Not only ethnic Kinh families but also many ethnic minority households have prospered from coffee. For example, Lều Văn Yên, a Thái farmer in Sàng hamlet, has for years been recognized as an outstanding provincial coffee grower.
Coffee provides jobs for thousands of local workers and draws hundreds of seasonal laborers from Sông Mã and Yên Châu districts at harvest time. On average, a coffee picker earns about 100,000 đồng per day, with skilled pickers making up to 200,000 đồng.
Support for Coffee Farmers
Coffee has been grown in Hua La for about 20 years, but only in recent years has it delivered real economic returns. According to Lèo Văn Toan, Chairman of the Hua La Farmers’ Association, introducing new coffee varieties and expanding technical training have steadily raised both yield and quality.
The commune now has more than 800 hectares under coffee, including 106 hectares newly planted in 2010. The Farmers’ Association is encouraging residents to convert mixed gardens into coffee plots.
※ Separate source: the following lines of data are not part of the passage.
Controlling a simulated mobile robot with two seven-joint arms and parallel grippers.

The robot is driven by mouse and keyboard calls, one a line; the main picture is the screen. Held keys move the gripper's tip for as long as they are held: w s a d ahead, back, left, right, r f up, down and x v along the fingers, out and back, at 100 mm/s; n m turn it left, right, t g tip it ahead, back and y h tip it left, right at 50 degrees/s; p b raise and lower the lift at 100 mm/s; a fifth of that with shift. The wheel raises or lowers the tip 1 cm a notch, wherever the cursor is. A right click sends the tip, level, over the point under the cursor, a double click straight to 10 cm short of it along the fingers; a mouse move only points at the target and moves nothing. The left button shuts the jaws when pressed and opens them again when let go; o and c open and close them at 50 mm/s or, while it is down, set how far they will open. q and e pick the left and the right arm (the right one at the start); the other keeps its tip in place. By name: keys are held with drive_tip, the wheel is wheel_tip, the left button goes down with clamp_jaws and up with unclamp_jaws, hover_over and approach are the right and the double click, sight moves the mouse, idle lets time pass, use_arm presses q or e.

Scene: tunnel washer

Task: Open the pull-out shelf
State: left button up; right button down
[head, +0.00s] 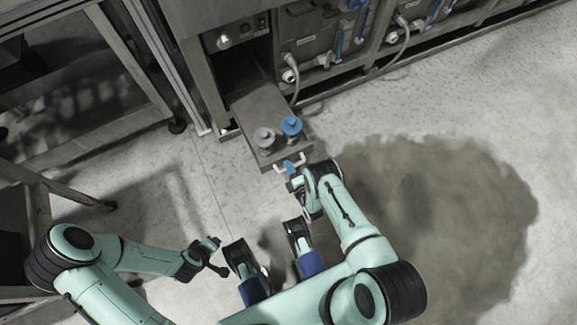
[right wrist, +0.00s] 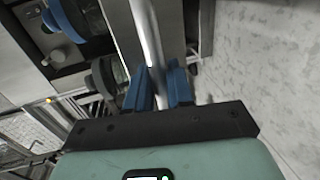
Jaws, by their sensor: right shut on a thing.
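The pull-out shelf (head: 262,103) is a grey metal slab sticking out of a dark opening in the machine. A grey-lidded canister (head: 264,139) and a blue-capped canister (head: 291,127) stand on its front end. The shelf's pale bar handle (head: 279,169) is at its front edge. My right gripper (head: 290,169) is shut on this handle. In the right wrist view the handle bar (right wrist: 147,38) runs between the blue fingers of my right gripper (right wrist: 159,88). My left gripper (head: 217,255) is open and empty, low over the floor, away from the shelf.
The washer's grey cabinets (head: 311,38), with hoses and blue pipes, line the back. A metal frame stand (head: 120,60) is at the left. A brown wet patch (head: 440,215) covers the floor at the right. Pale floor (head: 190,170) is clear left of the shelf.

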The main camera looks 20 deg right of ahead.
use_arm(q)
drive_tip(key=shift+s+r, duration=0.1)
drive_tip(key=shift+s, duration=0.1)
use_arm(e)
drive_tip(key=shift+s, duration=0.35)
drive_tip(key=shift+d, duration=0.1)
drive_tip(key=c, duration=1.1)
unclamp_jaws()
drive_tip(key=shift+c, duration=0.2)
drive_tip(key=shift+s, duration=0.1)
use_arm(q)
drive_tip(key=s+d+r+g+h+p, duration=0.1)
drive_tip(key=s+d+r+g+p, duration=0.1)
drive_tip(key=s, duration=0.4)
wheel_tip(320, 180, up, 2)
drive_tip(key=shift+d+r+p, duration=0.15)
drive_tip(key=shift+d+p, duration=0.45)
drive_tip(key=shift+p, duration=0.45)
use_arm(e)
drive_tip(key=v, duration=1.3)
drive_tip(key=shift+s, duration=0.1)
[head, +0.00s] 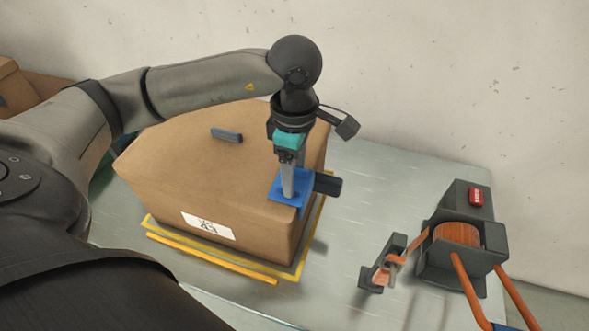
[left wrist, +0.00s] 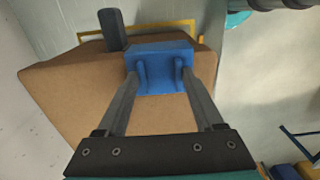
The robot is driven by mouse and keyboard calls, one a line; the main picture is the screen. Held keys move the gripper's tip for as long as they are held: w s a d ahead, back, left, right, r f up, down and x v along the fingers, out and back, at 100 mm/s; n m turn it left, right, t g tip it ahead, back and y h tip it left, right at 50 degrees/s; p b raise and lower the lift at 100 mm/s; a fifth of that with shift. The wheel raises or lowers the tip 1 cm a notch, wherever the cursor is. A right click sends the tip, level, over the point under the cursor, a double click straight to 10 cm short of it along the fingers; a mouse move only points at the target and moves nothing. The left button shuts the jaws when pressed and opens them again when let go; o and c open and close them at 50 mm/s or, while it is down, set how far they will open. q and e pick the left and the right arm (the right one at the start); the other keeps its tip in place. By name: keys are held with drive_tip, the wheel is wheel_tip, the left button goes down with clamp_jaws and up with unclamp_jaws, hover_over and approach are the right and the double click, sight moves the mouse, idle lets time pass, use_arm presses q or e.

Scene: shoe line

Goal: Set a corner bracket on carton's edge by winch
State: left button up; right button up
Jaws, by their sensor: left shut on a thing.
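The carton (head: 215,165) is a closed brown box on the table, with a white label on its front side. The blue corner bracket (head: 277,193) is at the carton's right top edge, on the side facing the winch (head: 470,240). My left gripper (head: 290,192) comes down from above and is shut on the bracket's ribs. In the left wrist view, the two fingers (left wrist: 161,80) hold the blue bracket (left wrist: 160,50) over the carton's edge (left wrist: 70,110). Whether the bracket touches the carton is hard to tell. My right gripper is not in view.
A dark block (head: 327,184) sticks out beside the bracket. A dark strip (head: 226,135) lies on the carton's top. The winch has a red button (head: 476,197) and orange strap; a grey hook fitting (head: 370,277) lies left of it. Yellow lines (head: 210,258) surround the carton's base.

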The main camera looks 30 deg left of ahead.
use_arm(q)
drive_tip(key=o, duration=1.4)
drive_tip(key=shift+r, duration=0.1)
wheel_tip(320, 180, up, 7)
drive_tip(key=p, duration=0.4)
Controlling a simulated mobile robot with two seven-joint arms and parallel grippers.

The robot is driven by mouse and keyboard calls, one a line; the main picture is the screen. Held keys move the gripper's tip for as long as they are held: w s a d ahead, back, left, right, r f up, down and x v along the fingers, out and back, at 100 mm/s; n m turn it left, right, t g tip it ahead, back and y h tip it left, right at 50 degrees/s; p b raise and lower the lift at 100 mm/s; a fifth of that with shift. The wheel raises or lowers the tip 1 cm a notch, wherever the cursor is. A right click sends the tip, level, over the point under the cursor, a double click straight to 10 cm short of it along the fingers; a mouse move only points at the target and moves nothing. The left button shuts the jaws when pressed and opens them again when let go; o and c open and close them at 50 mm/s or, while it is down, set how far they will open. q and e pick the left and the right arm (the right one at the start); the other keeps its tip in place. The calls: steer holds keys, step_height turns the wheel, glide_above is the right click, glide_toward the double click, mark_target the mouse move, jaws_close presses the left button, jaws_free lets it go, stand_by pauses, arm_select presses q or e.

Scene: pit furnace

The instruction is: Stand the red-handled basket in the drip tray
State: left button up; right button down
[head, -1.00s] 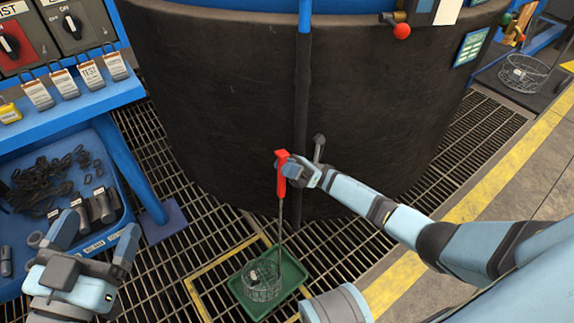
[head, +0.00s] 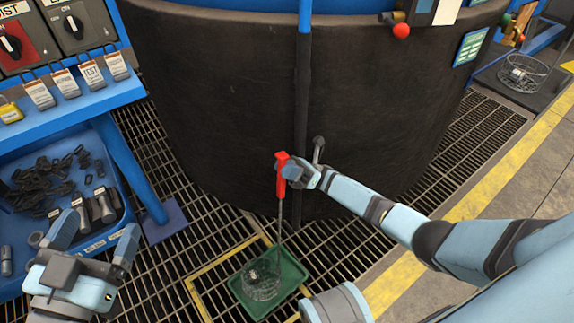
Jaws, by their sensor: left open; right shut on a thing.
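The red-handled basket has a red grip (head: 282,174) on a thin upright rod, with a round wire basket (head: 262,281) at the bottom. My right gripper (head: 290,172) is shut on the red grip. The wire basket is over or in the green drip tray (head: 287,299), within its rim as seen from above; I cannot tell whether it touches the tray floor. Small contents in the basket are too small to make out. My left gripper (head: 92,243) is open and empty at the lower left, in front of the blue bench.
The tray lies in a yellow outlined square (head: 207,294) on the floor grating. The dark round furnace wall (head: 230,110) rises just behind. The blue bench (head: 130,150) with tags and a bin is on the left. Another wire basket (head: 522,71) stands at the far right.

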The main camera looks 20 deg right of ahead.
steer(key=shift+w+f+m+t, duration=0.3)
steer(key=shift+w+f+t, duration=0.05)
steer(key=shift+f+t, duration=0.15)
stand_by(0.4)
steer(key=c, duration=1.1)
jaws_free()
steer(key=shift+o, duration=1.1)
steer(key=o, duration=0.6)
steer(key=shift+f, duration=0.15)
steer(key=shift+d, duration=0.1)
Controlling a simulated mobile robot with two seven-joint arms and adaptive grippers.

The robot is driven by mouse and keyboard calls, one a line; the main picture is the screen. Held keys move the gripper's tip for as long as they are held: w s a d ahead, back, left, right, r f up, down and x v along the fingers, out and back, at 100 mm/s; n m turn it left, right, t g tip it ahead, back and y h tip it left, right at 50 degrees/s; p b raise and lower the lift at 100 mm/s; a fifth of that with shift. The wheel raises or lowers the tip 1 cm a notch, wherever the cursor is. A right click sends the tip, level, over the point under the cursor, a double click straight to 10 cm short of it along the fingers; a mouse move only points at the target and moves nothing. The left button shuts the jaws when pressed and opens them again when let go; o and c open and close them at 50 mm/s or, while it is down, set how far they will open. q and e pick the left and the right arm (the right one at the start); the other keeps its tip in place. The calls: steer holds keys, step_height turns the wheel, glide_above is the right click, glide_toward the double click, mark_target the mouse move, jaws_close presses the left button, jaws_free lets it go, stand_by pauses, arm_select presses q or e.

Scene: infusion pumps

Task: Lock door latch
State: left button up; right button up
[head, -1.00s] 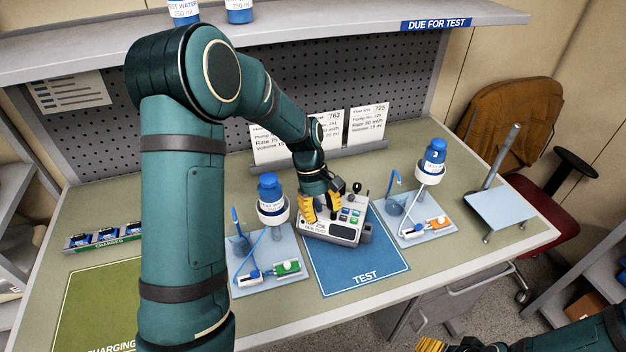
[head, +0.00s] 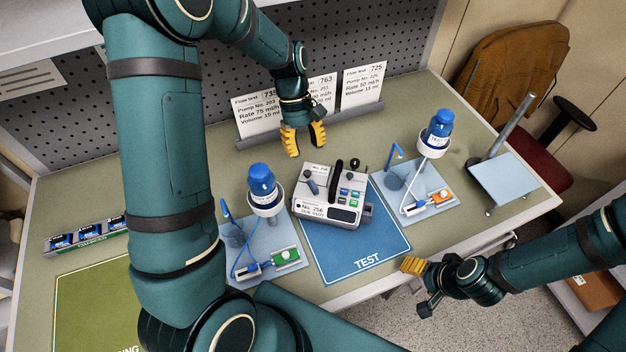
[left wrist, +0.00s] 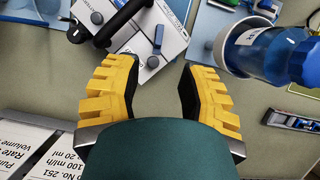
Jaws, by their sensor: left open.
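The infusion pump (head: 328,196) is a pale grey box labelled No. 256 on the blue TEST mat (head: 352,250). A black handle, a grey-blue lever and coloured buttons show on its top. I cannot tell which part is the door latch or how it is set. In the left wrist view the pump (left wrist: 150,62) lies just beyond the fingertips. My left gripper (head: 304,147) is open and empty above the bench behind the pump, its yellow fingers (left wrist: 158,85) apart. My right gripper (head: 414,267) is near the front edge of the bench; its jaw opening is unclear.
Stands with blue bottles (head: 263,185) (head: 437,130) flank the mat on pale trays. Flow test cards (head: 362,88) stand behind in a grey rail. A charging rack (head: 88,236) and green mat (head: 95,300) are at left. A pale tilted plate (head: 490,185) is at right.

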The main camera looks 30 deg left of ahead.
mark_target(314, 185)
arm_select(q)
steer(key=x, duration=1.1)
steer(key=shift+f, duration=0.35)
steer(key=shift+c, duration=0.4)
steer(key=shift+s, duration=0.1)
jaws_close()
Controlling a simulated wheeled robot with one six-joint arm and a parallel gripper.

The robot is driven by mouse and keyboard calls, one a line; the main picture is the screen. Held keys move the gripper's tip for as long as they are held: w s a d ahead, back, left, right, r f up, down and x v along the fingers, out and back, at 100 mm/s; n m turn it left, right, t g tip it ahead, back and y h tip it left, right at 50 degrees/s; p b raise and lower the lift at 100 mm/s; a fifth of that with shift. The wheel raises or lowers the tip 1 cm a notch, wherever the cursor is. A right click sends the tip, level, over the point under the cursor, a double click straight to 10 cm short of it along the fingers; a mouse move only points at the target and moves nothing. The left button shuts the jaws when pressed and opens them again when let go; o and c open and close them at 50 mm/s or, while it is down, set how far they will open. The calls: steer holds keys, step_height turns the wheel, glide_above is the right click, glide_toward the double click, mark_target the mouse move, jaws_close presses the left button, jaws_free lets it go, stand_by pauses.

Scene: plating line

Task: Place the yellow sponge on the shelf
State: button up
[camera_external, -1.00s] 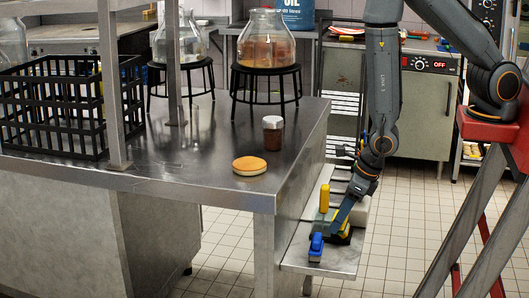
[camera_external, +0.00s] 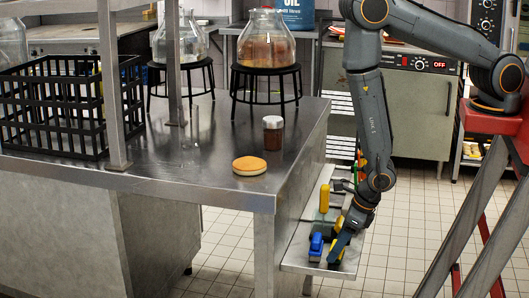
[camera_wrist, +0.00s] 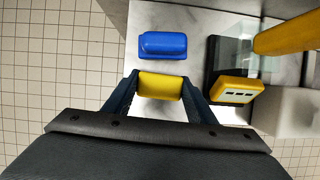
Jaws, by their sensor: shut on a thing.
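My gripper (camera_external: 338,247) is low over the near end of the metal side shelf (camera_external: 345,268). Its fingers (camera_wrist: 160,90) are shut on the yellow sponge (camera_wrist: 159,86), one finger at each side. The sponge partly shows between the fingers in the external view (camera_external: 336,254). It is over or on the shelf; I cannot tell whether its underside touches. A blue block-like item (camera_wrist: 163,45) stands on the shelf just beyond the sponge, with a gap in the wrist view. It also shows in the external view (camera_external: 316,247), left of my gripper.
Right of the sponge in the wrist view are a yellow-and-grey device (camera_wrist: 236,91), a tall yellow item (camera_wrist: 285,36) and a white block (camera_wrist: 292,110). The steel counter (camera_external: 190,165) beside the shelf holds a bun (camera_external: 249,166), a jar (camera_external: 272,136) and a black crate (camera_external: 50,110).

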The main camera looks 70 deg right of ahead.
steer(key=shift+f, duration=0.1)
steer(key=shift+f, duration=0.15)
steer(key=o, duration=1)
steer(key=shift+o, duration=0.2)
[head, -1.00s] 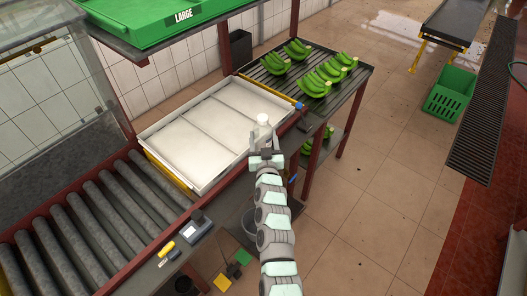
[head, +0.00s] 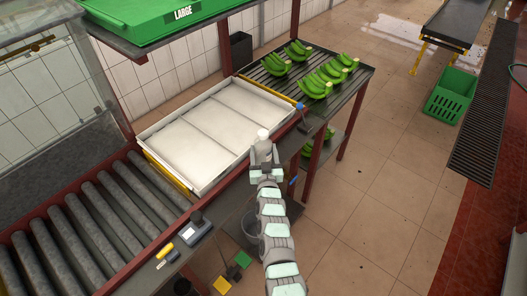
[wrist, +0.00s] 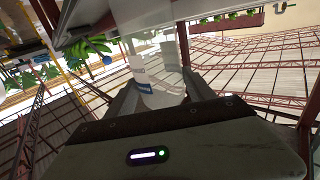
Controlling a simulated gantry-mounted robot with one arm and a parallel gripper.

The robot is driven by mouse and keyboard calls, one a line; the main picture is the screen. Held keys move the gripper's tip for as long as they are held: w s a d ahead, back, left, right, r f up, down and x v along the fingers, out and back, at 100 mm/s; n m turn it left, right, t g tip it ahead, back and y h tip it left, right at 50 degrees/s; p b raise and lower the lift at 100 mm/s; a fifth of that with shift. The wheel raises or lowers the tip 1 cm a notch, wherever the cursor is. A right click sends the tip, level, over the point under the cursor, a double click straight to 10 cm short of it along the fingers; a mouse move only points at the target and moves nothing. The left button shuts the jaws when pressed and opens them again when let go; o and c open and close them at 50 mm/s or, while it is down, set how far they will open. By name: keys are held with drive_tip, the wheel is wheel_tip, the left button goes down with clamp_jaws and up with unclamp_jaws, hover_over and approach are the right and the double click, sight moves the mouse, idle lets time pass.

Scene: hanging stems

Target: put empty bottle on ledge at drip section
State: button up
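A pale, see-through bottle with a white cap (head: 263,133) stands out from the end of my arm in the head view, over the near right edge of the white tray. My gripper (head: 264,152) is closed around its lower part, which is hidden there. In the wrist view the clear bottle (wrist: 146,68) lies between the two fingers (wrist: 163,98), and a bluish label shows on it. I see no liquid in it. The dark slatted table (head: 290,85) with green bananas stands beyond the bottle to the upper right. No sign names the drip section or its ledge.
The white tray (head: 190,124) lies left of my gripper, bordered by a red-brown rail. Rollers (head: 100,222) run at lower left. A device (head: 195,229) and a yellow-handled tool (head: 166,250) lie near the front edge. Open tiled floor (head: 375,210) is to the right.

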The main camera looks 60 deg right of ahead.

Poor or low-income households receive preferential loans from the Social Policy Bank.
Hua La’s 1,448 households live in 15 hamlets, and 95% of the population are ethnic minorities. The ability to adopt new farming techniques varies widely. Local authorities and the Farmers’ Association have organized mutual-help programs—better-off households mentor poorer ones, and Kinh families share their experience with ethnic minority neighbors. Each year the city’s Farmers’ Association, in cooperation with the provincial Agricultural Extension Center, holds training sessions to improve coffee cultivation skills.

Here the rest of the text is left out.